# [Given exercise]
Print exactly the lines from the one containing "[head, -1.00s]" through the last line of the records below, both included, and nothing else; omit any pictures.

— start of Listed entries —

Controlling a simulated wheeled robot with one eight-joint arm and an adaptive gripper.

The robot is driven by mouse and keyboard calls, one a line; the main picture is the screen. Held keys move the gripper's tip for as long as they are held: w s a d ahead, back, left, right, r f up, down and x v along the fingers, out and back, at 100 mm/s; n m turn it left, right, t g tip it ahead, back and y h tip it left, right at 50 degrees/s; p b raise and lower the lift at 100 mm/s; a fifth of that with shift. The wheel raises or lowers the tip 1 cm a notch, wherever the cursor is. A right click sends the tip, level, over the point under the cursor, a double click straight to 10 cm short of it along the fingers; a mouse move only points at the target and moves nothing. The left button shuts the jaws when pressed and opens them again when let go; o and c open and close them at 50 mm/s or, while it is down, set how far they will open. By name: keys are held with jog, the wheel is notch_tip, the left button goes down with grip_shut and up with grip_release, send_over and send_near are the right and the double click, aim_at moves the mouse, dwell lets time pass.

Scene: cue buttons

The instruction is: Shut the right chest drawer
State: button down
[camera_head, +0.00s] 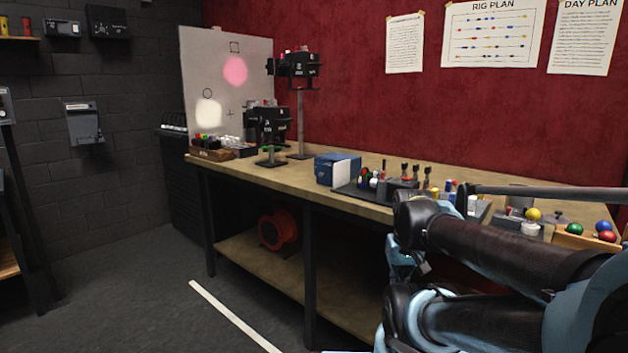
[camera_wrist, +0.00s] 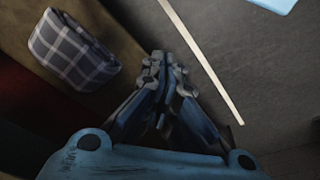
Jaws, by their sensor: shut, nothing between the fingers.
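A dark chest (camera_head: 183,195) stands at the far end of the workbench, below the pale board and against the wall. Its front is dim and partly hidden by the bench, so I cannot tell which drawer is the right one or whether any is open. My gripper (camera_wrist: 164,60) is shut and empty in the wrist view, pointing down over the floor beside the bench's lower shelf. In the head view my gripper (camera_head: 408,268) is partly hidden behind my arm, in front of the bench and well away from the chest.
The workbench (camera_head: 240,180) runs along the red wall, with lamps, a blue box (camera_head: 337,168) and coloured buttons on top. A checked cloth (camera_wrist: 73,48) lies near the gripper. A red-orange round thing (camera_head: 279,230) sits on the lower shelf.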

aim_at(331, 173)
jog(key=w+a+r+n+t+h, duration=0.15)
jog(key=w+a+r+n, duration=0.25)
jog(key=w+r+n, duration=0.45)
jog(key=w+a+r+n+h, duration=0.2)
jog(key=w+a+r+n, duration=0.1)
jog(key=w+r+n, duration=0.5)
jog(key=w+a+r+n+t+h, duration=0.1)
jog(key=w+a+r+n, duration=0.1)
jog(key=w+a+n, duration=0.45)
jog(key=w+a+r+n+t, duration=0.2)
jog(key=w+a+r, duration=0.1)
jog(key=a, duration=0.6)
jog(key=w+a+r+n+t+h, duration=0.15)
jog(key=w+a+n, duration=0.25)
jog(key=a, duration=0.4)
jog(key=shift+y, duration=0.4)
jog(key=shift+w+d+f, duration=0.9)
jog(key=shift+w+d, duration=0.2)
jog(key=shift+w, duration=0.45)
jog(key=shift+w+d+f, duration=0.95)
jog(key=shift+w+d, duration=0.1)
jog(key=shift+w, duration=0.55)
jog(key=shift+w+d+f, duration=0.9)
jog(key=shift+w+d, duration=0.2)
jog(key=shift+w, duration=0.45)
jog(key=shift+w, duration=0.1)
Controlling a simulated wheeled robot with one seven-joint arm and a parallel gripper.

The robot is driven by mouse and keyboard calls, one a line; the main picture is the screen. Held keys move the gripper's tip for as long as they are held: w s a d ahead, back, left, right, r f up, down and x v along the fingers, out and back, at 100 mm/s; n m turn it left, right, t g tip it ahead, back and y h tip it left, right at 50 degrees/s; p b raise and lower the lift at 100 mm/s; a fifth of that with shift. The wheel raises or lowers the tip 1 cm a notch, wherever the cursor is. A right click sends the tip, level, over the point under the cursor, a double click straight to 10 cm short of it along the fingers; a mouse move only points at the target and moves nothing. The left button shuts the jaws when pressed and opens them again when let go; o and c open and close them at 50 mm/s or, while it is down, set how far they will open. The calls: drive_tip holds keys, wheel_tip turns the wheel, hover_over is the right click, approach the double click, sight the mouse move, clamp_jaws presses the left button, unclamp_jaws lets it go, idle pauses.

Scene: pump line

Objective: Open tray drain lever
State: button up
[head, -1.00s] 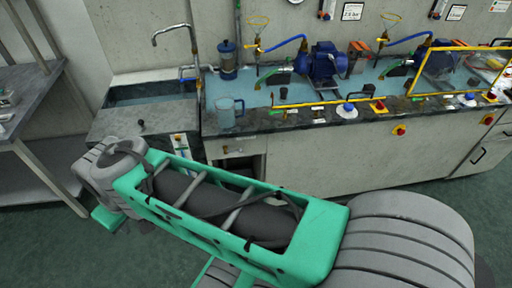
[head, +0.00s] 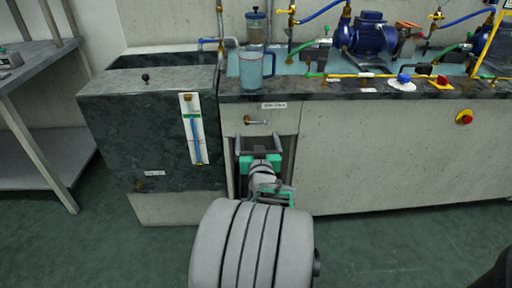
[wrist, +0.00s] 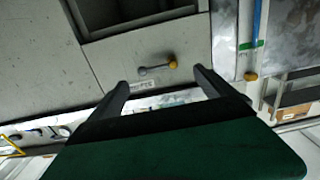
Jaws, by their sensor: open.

— end of Listed entries —

# [Reply to the task]
[head, -1.00s] 
[head, +0.00s] 
[wrist, +0.00s] 
Jaws, by their sensor: open.

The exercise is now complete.